There is much conflict of evidence as to whether the plaintiff was struck by the automobile approaching from the east or the one driven by the defendant; also as to whether the plaintiff in attempting to avoid the automobile approaching from the east stepped back and against the approaching machine of the defendant. It was the jury's province to determine these conflicts in the testimony and as there was ample evidence to support the finding that the plaintiff was injured by the careless driving of the defendant's automobile this Court, following the long established rule in such cases, will not disturb that finding. It does not appear that the jury, as reasonable men, could not have rendered the verdict they did. See Pensacola Electric Co. v. Bissett, 59 Fla. 360, 52 So. R. 367; Consolidated Naval Stores Co. v. McNeill, 60 Fla. 38, 53 So. R. 843; George E. Wood Lumber Co. v. Gisson, 63 Fla. 316, 58 So. R. 364; Tampa J. R. Co. v. Crawford, 67 Fla. 77, 64 So. R. 437; Greer v. Illgen, 79 Fla. 383, 84 So. R. 156; Alexander v. Rhine, 78 Fla. 313, 82 So. R. 831.

The facts in the case of Rubio v. Armour Co., 94 Fla. 761, *490 116 So. R. 40, are not analogous to those in the case at bar. In the Rubio case the driver of the automobile could not see the plaintiff who was alighting from a street car in a crowded thoroughfare "crossed around in front of the street car, at which point he was struck by the automobile of the defendant" who could not see the plaintiff in time to prevent the injury. In the case at bar there was no obstruction to the defendant's view of the plaintiff. The plaintiff was in full view of the defendant for the distance of the width of Third street, the plaintiff was in the traffic safety zone for pedestrians and when he stepped back upon the street car line had no reason to suppose that an automobile approaching from the west side of the street was near.

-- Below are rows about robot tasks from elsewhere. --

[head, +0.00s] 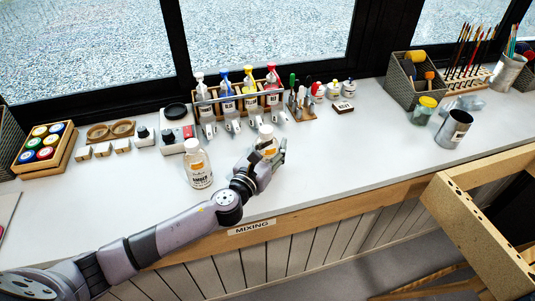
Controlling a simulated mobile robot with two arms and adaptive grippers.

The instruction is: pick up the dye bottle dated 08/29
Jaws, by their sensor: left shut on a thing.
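My left gripper (268,153) reaches over the counter and is shut on a small bottle (266,139) with a white cap and an orange patch on its label. The fingers hide the lower part of this bottle, and I cannot tell whether it touches the counter. A similar clear bottle (198,169) with a white cap and a printed label stands upright to the left of the gripper, apart from it. No date is readable on either bottle at this size. My right gripper is not in view.
Behind the gripper, a wooden rack (238,104) holds several dispenser bottles. A box of coloured lids (44,145) is at the left. A metal can (454,129) and a jar (424,110) stand at the right. The counter (345,150) right of the gripper is clear.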

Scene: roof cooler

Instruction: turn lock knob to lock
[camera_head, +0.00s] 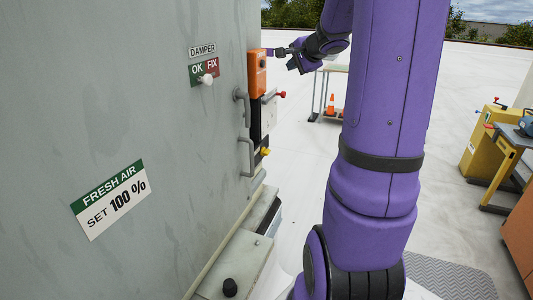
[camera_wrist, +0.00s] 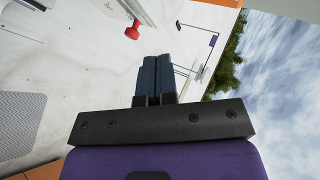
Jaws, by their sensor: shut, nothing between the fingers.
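My gripper (camera_head: 280,52) is at the upper middle of the head view, beside an orange box (camera_head: 257,80) on the edge of the grey cabinet (camera_head: 130,110). In the wrist view its two dark fingers (camera_wrist: 157,62) lie together with nothing between them. A red knob (camera_head: 281,94) sticks out below the orange box. A red knob (camera_wrist: 132,31) also shows in the wrist view, up and left of the fingertips and apart from them. A yellow knob (camera_head: 265,152) sits lower down. I cannot tell which of these is the lock knob, or whether the gripper touches the box.
Two grey handles (camera_head: 246,157) stand out from the cabinet edge. A white damper knob (camera_head: 206,79) and a fresh air sign (camera_head: 110,200) are on its side. Yellow equipment (camera_head: 482,142) is at right. Pale roof floor lies between.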

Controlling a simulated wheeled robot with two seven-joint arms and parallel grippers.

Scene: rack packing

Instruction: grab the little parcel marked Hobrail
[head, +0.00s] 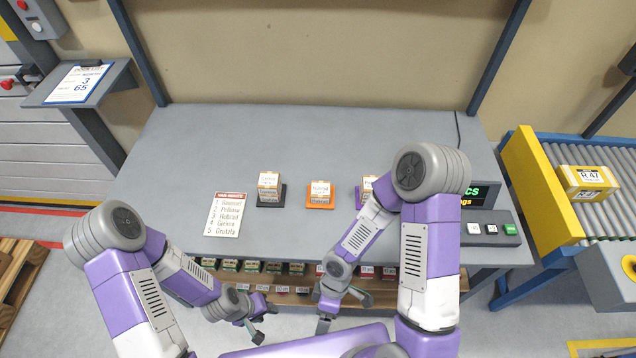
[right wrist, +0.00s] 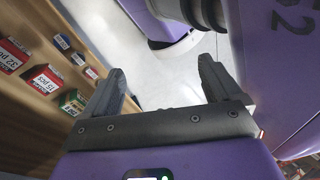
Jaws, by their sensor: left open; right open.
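Three little parcels stand on coloured pads on the grey table: one on a dark pad (head: 269,182), one on an orange pad (head: 320,190), and one on a purple pad (head: 369,184), partly hidden by my right arm. Their labels are too small to read surely, so I cannot tell which is marked Hobrail. My left gripper (head: 262,320) is open and empty, low in front of the table. My right gripper (head: 326,312) is open in front of the table edge, well short of the parcels; the right wrist view shows its parted fingers (right wrist: 158,88) with nothing between them.
A printed list (head: 226,214) lies left of the parcels. A shelf (head: 425,292) with several small boxes runs under the table's front edge; some boxes (right wrist: 47,79) show in the right wrist view. A button panel (head: 490,229) stands right, beside a conveyor carrying a yellow box (head: 587,180).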

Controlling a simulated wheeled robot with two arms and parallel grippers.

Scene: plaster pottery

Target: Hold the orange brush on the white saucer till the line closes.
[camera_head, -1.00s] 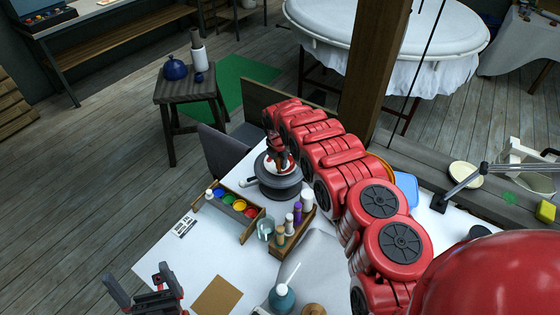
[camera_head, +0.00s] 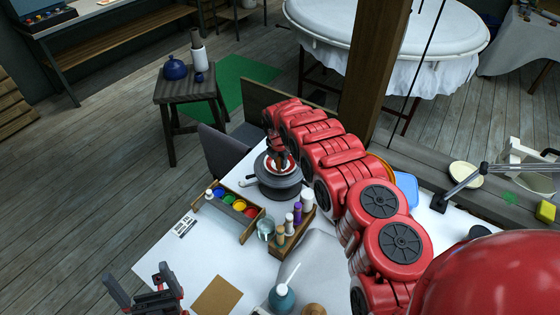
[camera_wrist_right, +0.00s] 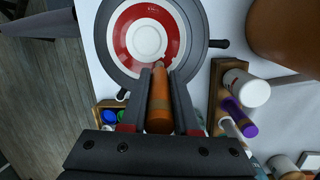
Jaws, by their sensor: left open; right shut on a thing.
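The white saucer (camera_wrist_right: 119,26) sits on the dark round wheel (camera_wrist_right: 200,58) in the right wrist view, with a broad red ring (camera_wrist_right: 125,40) around its pale centre. The ring looks nearly continuous; a small pale notch shows at its lower left, and the brush covers part of it. My right gripper (camera_wrist_right: 160,80) is shut on the orange brush (camera_wrist_right: 159,105), whose tip reaches the ring's near side. The saucer also shows under that gripper in the head view (camera_head: 263,167). My left gripper (camera_head: 143,283) is open and empty at the lower left.
A paint rack (camera_head: 235,210) with several coloured pots stands left of the wheel. A bottle box (camera_head: 293,238) and a glass jar (camera_head: 266,229) stand in front. A brown board (camera_head: 217,295) and a teal bottle (camera_head: 282,298) are nearer.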

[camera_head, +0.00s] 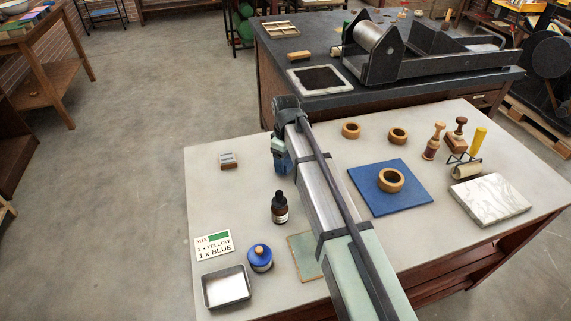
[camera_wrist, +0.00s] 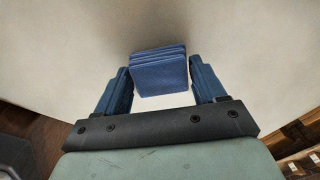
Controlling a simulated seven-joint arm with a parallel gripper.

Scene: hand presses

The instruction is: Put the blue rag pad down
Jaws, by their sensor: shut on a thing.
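The blue rag pad (camera_wrist: 160,72), a small stack of folded dark blue layers, sits between the two blue fingers of my gripper (camera_wrist: 162,88) in the wrist view. My gripper is shut on it. In the head view my gripper (camera_head: 281,155) is over the far left part of the pale table (camera_head: 225,178), right of a small grey-and-brown block (camera_head: 228,161). The arm hides much of the gripper there, and I cannot tell the pad from the blue fingers. The pad's height above the table is unclear.
A dropper bottle (camera_head: 280,207), a blue-lidded jar (camera_head: 260,257), a metal tray (camera_head: 226,287) and a label card (camera_head: 214,244) stand at the left front. A blue mat (camera_head: 378,205) with a wooden ring (camera_head: 391,180) lies right of the arm. Bare table surrounds the small block.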

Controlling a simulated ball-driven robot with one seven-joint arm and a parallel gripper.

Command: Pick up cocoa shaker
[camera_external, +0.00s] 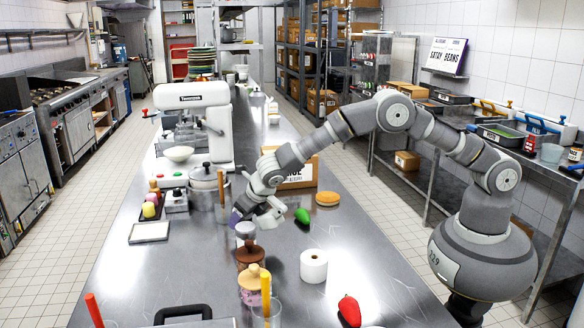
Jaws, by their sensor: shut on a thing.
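My gripper (254,211) reaches down over the middle of the steel counter (335,228). It is shut on a thing that looks like the cocoa shaker (245,231), a small pale grey, metallic cylinder. The fingers and the crowded objects hide part of the grip, and the exact contact is too small to make out. The shaker appears upright, just behind a brown lidded jar (250,254). I cannot tell whether it is clear of the counter.
A white paper roll (313,266), a red pepper (349,310), a green pepper (302,216) and a bun (327,198) lie to the right. A pot (204,193) and a white mixer (192,97) stand behind left. Another jar (258,283) is in front. The left-front counter has free room.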

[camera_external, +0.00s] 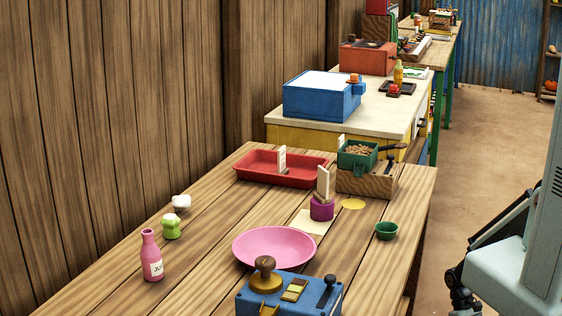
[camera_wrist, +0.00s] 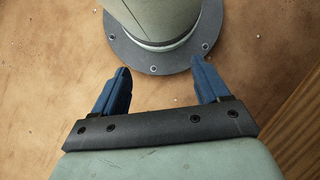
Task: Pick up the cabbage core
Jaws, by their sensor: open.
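Two small things at the left of the wooden table could be the cabbage core: a green piece with a pale, lumpy top (camera_external: 171,228) and a white rounded piece (camera_external: 181,202) just behind it. I cannot tell for sure which it is. Both stand on bare planks, close together but apart. My gripper (camera_wrist: 161,64) is open and empty in the wrist view, its blue fingers spread above the brown floor, near my round base. It is far from both pieces, which do not show in that view. My arm is at the right edge of the external view.
A pink bottle (camera_external: 151,258) stands in front of the green piece. A pink plate (camera_external: 273,233), a blue box with a knob (camera_external: 300,297), a red tray (camera_external: 253,180), a purple cup (camera_external: 321,210) and a green bowl (camera_external: 386,230) are to the right. Planks around the two pieces are mostly clear.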

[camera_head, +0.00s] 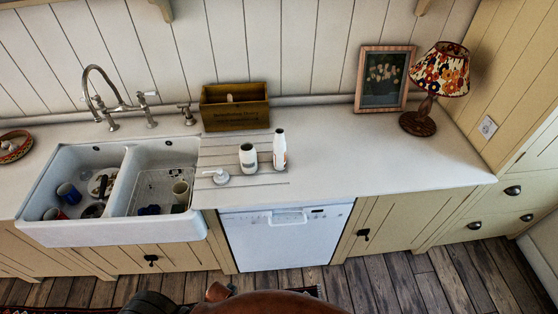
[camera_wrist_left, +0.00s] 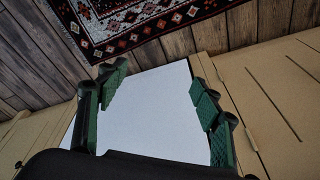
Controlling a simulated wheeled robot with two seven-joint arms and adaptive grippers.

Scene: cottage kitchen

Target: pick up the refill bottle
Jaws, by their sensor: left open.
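The likely refill bottle (camera_head: 279,150) is the taller white bottle with a narrower neck and dark markings, upright on the counter in the head view. To its left stands a shorter white bottle (camera_head: 248,158) with a dark open top. A white pump top (camera_head: 217,177) lies further left on the drainer grooves. My left gripper (camera_wrist_left: 157,85) shows in the left wrist view, its green-padded fingers wide apart with nothing held. No bottle shows in that view. My right gripper is not in view.
A wooden box (camera_head: 235,109) stands behind the bottles. A double sink (camera_head: 125,203) with dishes is to the left. A picture frame (camera_head: 384,78) and a lamp (camera_head: 439,78) stand to the right. The counter (camera_head: 350,160) right of the bottles is clear. A patterned rug (camera_wrist_left: 140,22) lies on the floor.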

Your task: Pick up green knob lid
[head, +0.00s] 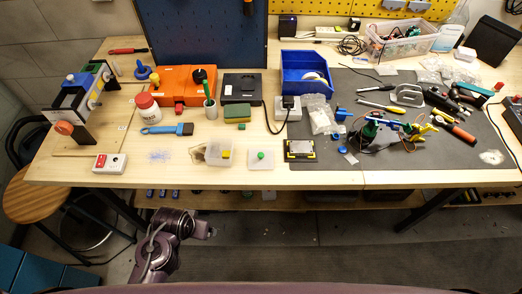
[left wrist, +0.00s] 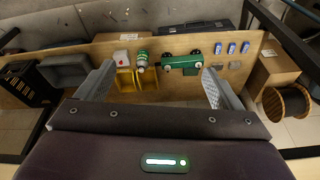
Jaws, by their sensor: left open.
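The green knob lid (head: 262,164) is a pale translucent square lid with a green knob in its middle. It lies flat near the front edge of the bench in the head view, just right of a clear container with a yellow knob (head: 225,154). My left arm (head: 160,246) is low in front of the bench, below and left of the lid; its fingertips are not clear there. In the left wrist view my left gripper (left wrist: 156,80) is open with nothing between its fingers. The lid is not seen in that view. My right gripper is not in view.
The wooden bench (head: 135,180) has its front edge between my left arm and the lid. The left wrist view shows a wooden surface (left wrist: 180,95) with several small items and a cable spool (left wrist: 287,102).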

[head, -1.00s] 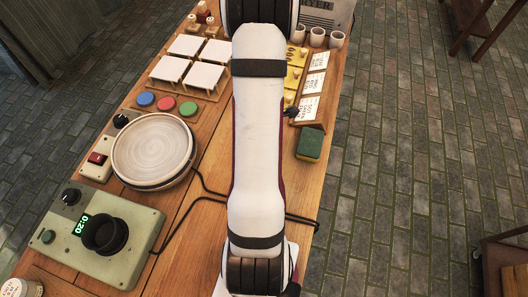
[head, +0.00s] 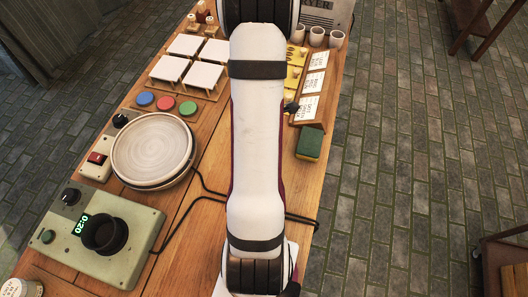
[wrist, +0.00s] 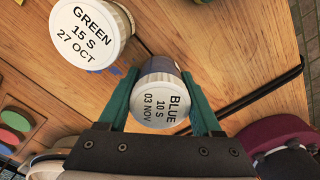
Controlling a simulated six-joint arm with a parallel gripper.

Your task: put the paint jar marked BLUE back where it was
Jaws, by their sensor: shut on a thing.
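The paint jar marked BLUE (wrist: 160,104) has a white lid reading "BLUE 10 S 03 NOV" in the wrist view. My gripper (wrist: 159,78) is shut on it, with one green finger against each side. The lid faces the camera. I cannot tell whether the jar's base touches the wooden table. A jar marked GREEN (wrist: 90,32) stands close by at the upper left, apart from the jar I hold. A blue patch (wrist: 108,71) shows on the table beside the GREEN jar. In the head view my arm hides the gripper and the held jar.
A black cable (wrist: 262,92) runs over the table right of the held jar. In the head view, a round turntable (head: 152,150), a green box with a dial (head: 103,238), coloured buttons (head: 166,103) and a sponge (head: 309,144) stand around my arm.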

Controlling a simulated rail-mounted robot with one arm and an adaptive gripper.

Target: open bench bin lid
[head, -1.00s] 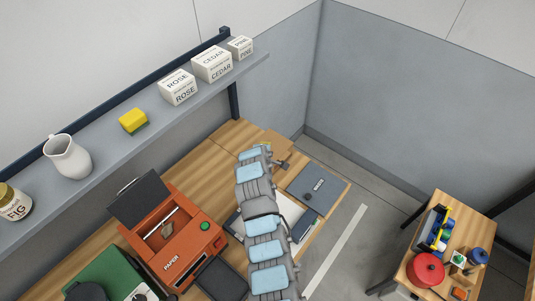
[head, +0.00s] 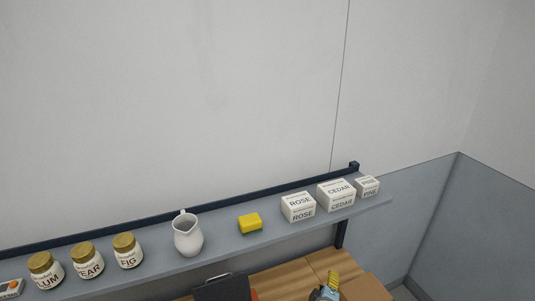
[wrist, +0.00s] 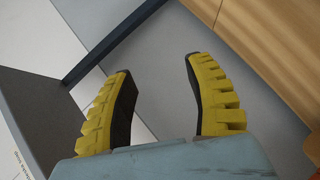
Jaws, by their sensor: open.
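In the head view a dark lid (head: 224,288) stands raised at the bottom edge, with a sliver of the orange bin (head: 254,294) beside it. The rest of the bin is below the picture; one second ago it showed the word PAPER. My gripper (head: 331,280) is at the bottom edge, to the right of the lid and apart from it. In the wrist view my gripper (wrist: 158,65) is open, with nothing between its yellow fingers.
A grey shelf (head: 215,250) runs above the wooden bench (head: 290,278). It holds jars (head: 128,250), a white pitcher (head: 188,235), a yellow sponge (head: 250,223) and white boxes (head: 299,207). A brown box (head: 366,288) stands right of my gripper. A navy bar (wrist: 115,40) crosses beyond the fingers.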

The defendant offered the testimony of two witnesses, Donaldson and Lambert, as to statements made to them by two or three bystanders who said that the automobile approaching from the east, which was a type of machine known as a sedan, and not the defendant's automobile, a "touring car," struck the plaintiff. Upon objection this testimony was not allowed. That ruling was assigned as errors numbered seven and eight. It is contended in behalf of the plaintiff in error that the court's ruling was erroneous because the remarks made by the bystanders constituted part of the res gestae and were admissible.

That proposition is not sound under the circumstances. Donaldson, one of the witnesses, was at a cigar store near the corner where the accident occurred "when I (he) saw the crowd gather." He "went down to see what the trouble was." Obviously he did not see the accident. He was attracted by the crowd gathering. What he did see when he arrived was the "sedan" moving away and "was told" that the injured man was in it.

It appears that when Donaldson arrived he inquired as *491 to the cause of the assembled crowd as that was the fact which drew his attention and some one or more persons told him "that sedan going there is the one that hit" the plaintiff.

The other witness, Lambert, did not see the accident. He "heard a noise, a sort of a crash," looked up, saw a "dark sedan in the center of the trucks going up Central Avenue" and he saw the man, evidently the plaintiff, "near the Avenue on the opposite side from me" (the witness). After the sedan went up the street he saw "this man lying in the street and another car, a dark open touring car, just coming along at that time." This witness said: "After he (the plaintiff) fell I was looking at the man. Then I looked up and I saw that it had stopped and then backed down." He was probably talking about the "Sedan". The witness did not walk immediately to the scene of the accident from where he was standing, thirty-five or forty feet away, not until the plaintiff was picked up and carried away.

Counsel then propounded to the witness the following question: "When was it that you heard the exclamations from the bystanders as to who did it?" The witness answered: "Just after they had carried him away." That testimony was excluded.

It is apparent that whatever statements these witnesses heard from the bystanders were made several minutes after the accident, were in the nature of narrations of a past event, not in any sense constituting spontaneous exclamations as a part of the transaction made while doing the act nor under its influence, nor by parties connected with it. Lambright v. State, 34 Fla. 564, 16 So. R. 582; Atlantic Coast Line R. Co. v. Shouse, 83 Fla. 156, 91 So. R. 90; 11 Ency. of Ev. 309. *492

The case is not analogous to those cases in which the rule has been extended apparently to those instances in which a party to the transaction, usually the injured person, makes a statement of a fact throwing light upon the occurance although narrative in form but sufficiently near in point of time to be considered as part of the transaction. See International Great Northern Ry. Co. v. Anderson, 82 Tex. 516[82 Tex. 516], 17 S.W. R. 1039, 27 Am. St. R. 902; Murray v. Boston Maine Ry., 72 N.H. 32, 54 Atl. R. 289, 61 L. R. A. 495.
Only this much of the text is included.